◆ **Problem statement**
What follows is a listing to be transcribed exactly.

◆ **Stored data**
--*--

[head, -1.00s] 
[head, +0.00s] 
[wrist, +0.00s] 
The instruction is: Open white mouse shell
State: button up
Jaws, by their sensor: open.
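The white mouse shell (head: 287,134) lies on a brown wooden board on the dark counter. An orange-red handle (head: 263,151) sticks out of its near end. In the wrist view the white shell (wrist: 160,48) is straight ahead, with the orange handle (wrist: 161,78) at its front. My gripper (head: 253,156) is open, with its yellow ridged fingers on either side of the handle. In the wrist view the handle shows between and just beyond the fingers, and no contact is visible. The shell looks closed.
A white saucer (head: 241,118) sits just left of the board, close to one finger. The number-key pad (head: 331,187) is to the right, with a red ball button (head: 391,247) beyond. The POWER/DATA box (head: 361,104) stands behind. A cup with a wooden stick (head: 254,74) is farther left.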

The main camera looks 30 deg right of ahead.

--*--

◆ **Finished exercise**
[head, -1.00s] 
[head, +0.00s] 
[wrist, +0.00s] 
The instruction is: Open white mouse shell
State: button up
Jaws, by their sensor: open.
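The white mouse shell (head: 287,134) lies on a brown wooden board on the dark counter. An orange-red handle (head: 263,151) sticks out of its near end. In the wrist view the white shell (wrist: 160,48) is straight ahead, with the orange handle (wrist: 161,78) at its front. My gripper (head: 253,156) is open, with its yellow ridged fingers on either side of the handle. In the wrist view the handle shows between and just beyond the fingers, and no contact is visible. The shell looks closed.
A white saucer (head: 241,118) sits just left of the board, close to one finger. The number-key pad (head: 331,187) is to the right, with a red ball button (head: 391,247) beyond. The POWER/DATA box (head: 361,104) stands behind. A cup with a wooden stick (head: 254,74) is farther left.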

The main camera looks 30 deg right of ahead.

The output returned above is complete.